Seit 100 Jahren lernen wir, was nicht funktioniert: Nazis einhegen.
Sie mäßigen sich nicht durch Verhandlungen. Werden nicht durch Zureden milde gestimmt. Verzichten nicht auf Radikalität, wenn man ihren Forderungen nachgibt. Ziehen sich nicht zurück, wenn ihr Hass übernommen wird. Erlernen keinen Pragmatismus, wenn man mit ihnen koaliert.
Es nützt nichts, mit Hitler zu verhandeln.
Seither ist kein faschistischer Diktator verschwunden, indem die Opposition, die Presse oder das Ausland ihm bescheinigten, berechtigte Thesen zu vertreten.
Demokratien überleben nicht, indem sie sich an Autokraten anpassen und sich gefallen lassen, demokratische Werte zu stutzen. Appeasement und Chamberlainismus sind Irrwege.
Kaum zu glauben, aber wahr: Dennoch schmiegen sich europaweit Konservative an die Nazis an, plappern ihre Thesen nach, umwerben ihre Wähler, schmeicheln ihren Egos.
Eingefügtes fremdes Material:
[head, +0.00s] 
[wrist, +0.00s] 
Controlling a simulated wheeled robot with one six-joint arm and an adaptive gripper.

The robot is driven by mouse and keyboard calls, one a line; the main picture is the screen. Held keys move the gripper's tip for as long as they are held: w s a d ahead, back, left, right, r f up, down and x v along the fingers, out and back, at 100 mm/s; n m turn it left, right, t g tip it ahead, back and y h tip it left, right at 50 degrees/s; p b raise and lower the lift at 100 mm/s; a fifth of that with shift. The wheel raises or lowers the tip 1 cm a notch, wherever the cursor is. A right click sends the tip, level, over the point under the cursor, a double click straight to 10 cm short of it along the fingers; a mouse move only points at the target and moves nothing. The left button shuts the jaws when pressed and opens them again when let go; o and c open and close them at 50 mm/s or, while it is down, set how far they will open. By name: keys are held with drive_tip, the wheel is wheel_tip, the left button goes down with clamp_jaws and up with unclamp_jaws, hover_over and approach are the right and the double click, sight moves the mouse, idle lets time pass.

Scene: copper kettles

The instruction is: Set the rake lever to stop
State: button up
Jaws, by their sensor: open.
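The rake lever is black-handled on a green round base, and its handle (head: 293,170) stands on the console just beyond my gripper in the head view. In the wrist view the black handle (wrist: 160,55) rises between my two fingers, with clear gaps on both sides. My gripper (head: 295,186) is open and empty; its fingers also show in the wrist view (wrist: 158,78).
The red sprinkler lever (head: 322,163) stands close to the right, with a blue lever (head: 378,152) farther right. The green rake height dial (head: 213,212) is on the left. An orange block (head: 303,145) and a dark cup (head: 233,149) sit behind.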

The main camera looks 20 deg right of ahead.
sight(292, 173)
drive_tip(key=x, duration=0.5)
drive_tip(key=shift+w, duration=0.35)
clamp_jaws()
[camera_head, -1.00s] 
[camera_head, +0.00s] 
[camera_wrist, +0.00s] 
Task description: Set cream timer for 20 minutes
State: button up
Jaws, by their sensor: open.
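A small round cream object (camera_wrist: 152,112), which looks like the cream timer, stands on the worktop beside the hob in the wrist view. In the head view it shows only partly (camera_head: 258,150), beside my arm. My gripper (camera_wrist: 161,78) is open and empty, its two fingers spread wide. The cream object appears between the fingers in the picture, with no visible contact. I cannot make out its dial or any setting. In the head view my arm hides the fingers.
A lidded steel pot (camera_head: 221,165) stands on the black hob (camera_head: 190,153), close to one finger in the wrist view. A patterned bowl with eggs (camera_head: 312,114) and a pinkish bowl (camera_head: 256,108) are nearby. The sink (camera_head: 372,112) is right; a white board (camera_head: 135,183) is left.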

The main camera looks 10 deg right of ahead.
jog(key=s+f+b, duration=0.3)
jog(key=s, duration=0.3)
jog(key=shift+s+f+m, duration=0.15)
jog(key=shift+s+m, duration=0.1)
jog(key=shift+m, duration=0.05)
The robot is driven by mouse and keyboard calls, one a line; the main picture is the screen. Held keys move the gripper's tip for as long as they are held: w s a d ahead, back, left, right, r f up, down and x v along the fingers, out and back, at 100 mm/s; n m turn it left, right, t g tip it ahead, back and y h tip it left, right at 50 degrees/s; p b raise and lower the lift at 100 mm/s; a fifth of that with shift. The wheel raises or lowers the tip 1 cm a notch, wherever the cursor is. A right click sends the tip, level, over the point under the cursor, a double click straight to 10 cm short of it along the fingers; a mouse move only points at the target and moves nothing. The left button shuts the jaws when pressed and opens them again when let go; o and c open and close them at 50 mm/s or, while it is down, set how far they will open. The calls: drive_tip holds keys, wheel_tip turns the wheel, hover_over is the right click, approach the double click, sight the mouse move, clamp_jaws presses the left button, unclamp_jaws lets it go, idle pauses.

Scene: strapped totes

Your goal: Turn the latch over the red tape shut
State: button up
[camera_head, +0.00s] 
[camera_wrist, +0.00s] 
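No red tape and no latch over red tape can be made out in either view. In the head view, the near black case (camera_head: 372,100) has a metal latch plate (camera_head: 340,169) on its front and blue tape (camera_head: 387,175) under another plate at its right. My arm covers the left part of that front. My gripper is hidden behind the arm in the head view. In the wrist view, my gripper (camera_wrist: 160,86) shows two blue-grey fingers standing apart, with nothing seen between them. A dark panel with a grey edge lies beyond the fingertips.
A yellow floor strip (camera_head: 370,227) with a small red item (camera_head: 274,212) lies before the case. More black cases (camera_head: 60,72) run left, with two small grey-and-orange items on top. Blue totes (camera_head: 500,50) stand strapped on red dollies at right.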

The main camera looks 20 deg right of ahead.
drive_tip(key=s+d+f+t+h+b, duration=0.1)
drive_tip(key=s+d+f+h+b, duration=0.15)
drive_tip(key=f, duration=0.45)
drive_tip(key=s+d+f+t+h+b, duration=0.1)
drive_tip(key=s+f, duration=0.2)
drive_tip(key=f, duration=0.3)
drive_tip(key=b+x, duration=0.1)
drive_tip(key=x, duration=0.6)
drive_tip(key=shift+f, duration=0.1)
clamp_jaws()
Immer mit den gleichen Effekten: Die Nazis werden stärker, die Konservativen schwächer, die Demokratie wackeliger.
Selbstverständlich führt die von Söder, Merz, Reiche, Spahn, Dobrindt betriebene Politik zum Schrumpfen der Union und boostet die AfD auf Rekordhöhe.
Das schändliche Verhalten einiger Teile des ÖRR – ein Tiefpunkt war sicherlich Spahns vorgestriger Auftritt bei Miosga – treibt die AfD in immer neue Höhen.
Man gibt als Disney nicht Trump den kleinen Finger und hofft, deswegen fürderhin von ihm in Ruhe gelassen zu werden.
Man lässt als NATO-Staat nicht russische Kampfjets ohne Konsequenzen über sich kreisen und erwartet für seine Milde, auch von Putin mit Milde bedacht zu werden.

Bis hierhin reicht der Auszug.